The Rudd government is also going to have to start thinking about what to do to further bolster house prices as the residential property bubble shows signs of wobbling. As widely predicted, the ending of the boosted first home owner’s grant has led to a dramatic slowdown in first home purchases. The Financial Review reported today that the number of first home buyers in February was 22% lower than the June 2009 peak.

Effectively, what the boosted grant did was simply “bring forward” demand. Instead of buying a house in 2010, young couples used the grant to fund a deposit and buy property in 2009. This led to a temporary spike in demand and caused median property prices in capital cities to jump by more than 10% in a year. Despite the first home buyer segment now waning, the grant created an irrational fear of a property shortage and has led to local investors utilising negative gearing and overseas buyers continuing to force up the prices of property.

Any apparent shortage should have been borne out in higher rentals. However, that has not occurred, indicating that the shortage is one part hype, two parts fiction.

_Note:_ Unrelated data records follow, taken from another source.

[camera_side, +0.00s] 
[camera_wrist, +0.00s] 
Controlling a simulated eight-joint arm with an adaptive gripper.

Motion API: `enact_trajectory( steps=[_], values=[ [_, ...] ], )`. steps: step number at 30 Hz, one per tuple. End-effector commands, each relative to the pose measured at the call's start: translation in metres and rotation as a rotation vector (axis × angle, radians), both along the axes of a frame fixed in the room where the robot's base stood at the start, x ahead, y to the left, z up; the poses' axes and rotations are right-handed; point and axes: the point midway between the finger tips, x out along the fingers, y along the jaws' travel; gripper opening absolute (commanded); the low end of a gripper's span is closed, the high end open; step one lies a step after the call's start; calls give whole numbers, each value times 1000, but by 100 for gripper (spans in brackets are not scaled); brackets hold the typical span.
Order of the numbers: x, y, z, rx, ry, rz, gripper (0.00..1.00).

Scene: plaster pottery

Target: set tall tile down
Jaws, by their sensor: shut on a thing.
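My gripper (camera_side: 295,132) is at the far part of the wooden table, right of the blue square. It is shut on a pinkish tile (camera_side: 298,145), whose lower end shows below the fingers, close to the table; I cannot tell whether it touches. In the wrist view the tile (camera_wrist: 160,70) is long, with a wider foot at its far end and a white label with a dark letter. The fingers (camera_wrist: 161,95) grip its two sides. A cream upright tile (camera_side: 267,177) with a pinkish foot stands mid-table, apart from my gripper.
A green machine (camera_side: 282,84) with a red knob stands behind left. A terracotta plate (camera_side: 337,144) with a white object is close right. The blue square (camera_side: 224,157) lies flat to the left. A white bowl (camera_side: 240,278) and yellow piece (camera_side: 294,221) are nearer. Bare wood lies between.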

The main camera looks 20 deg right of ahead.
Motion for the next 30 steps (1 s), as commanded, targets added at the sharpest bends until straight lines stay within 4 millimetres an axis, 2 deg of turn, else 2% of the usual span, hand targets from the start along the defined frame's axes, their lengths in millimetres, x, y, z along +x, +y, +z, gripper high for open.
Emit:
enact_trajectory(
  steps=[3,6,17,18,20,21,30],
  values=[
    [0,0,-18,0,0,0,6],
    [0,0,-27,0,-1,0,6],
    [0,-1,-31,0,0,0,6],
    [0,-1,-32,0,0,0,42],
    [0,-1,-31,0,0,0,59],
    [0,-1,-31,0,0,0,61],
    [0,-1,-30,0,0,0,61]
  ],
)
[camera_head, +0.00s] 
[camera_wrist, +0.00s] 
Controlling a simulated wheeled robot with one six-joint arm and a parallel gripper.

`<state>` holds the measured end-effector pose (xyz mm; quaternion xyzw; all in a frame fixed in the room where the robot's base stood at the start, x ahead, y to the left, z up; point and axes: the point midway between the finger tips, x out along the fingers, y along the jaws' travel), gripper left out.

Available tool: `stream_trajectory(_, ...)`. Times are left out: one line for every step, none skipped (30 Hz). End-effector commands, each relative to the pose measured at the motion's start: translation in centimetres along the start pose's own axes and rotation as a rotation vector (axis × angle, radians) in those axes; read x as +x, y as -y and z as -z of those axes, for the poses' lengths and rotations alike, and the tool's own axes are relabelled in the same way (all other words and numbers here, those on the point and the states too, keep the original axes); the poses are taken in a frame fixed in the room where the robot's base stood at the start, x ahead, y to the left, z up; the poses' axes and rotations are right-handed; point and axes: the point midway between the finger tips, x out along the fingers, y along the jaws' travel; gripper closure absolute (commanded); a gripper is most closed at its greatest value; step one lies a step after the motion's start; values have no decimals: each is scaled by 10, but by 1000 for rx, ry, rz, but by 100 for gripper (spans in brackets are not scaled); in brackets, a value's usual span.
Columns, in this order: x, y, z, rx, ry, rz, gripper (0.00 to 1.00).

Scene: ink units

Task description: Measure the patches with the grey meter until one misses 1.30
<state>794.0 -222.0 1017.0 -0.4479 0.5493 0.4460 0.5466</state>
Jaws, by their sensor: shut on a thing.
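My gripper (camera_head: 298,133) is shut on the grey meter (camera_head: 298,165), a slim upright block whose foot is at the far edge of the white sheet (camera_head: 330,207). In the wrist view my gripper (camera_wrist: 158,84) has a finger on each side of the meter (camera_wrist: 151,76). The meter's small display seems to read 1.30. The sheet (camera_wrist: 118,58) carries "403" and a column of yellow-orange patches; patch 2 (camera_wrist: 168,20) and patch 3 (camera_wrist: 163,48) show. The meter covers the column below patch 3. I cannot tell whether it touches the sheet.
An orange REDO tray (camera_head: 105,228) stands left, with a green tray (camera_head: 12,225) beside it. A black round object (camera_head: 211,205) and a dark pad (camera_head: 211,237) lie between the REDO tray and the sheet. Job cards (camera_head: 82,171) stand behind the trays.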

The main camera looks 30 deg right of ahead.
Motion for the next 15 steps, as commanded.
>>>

Further, even if there is a shortage occurring (which is probably only true in certain pockets of the major cities), the market will work to correct the imbalance. Already, the government is taking steps to reduce immigration, while the coalition last week announced that it would slash all types of temporary immigration (if it got the chance).

Not only do many hastily arranged government economic policies not help the economy, they will often cause specific harm. Many of the first home owner’s lured into the market by the promise of free money (FHOG) and artificially low (emergency level) interest rates are already struggling. The AFR last week reported a survey by mortgage broker Loan Market revealed that more than 40% of Australians spend half their monthly income repaying debts. While that figure seems unusually high, the Fujitsu Consulting/JP Morgan mortgage stress report for February indicated that around 581,000 Australian households were suffering a degree of “mortgage pain”, while the average loan size in Australia has increased by 40% to $300,000 since 2005.

The Fujitsu report also provided some interesting facts. While the “disadvantaged fringe” are the largest “stressed” group — more than 40% of stressed households are deemed to be either “suburban mainstream” or “young growing family”. Even more surprising was the revelation that 4.6% of “exclusive professionals” were under either “mild” or “severe” stress (with the most commonly cited cause being “poor investment performance”).

There is no doubt popular spending policies improve leaders’ standings in the eyes of voters — however, that isn’t necessarily a good thing.